Problem details: Starting at the first line of the data, please print exactly those lines through the one that holds "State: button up", omitting every picture.

Dataset section:
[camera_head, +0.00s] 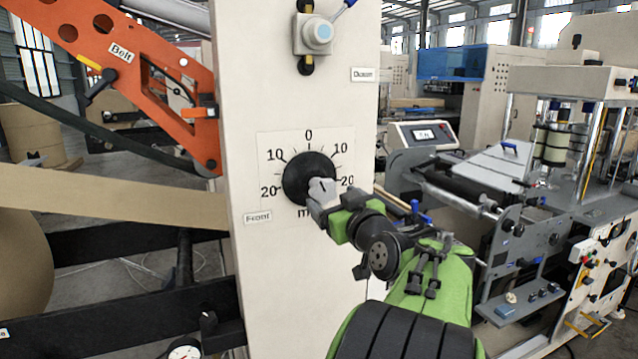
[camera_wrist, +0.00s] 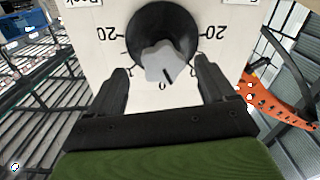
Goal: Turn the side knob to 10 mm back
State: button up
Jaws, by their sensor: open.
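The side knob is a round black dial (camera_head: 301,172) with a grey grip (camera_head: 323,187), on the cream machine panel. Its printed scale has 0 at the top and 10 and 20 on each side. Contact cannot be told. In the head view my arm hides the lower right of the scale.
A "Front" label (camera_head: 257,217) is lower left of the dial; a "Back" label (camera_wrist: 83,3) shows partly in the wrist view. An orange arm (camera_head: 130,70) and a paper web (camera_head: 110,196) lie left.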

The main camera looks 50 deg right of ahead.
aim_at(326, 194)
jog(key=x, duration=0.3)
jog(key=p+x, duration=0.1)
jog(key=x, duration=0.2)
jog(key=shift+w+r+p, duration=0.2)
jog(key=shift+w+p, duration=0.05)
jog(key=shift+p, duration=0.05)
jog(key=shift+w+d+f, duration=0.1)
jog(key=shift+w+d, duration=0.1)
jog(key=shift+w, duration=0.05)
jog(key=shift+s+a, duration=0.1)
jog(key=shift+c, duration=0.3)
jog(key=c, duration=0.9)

Finished exercise:
[camera_head, +0.00s] 
[camera_wrist, +0.00s] 
Goal: Turn the side knob to 10 mm back
State: button up

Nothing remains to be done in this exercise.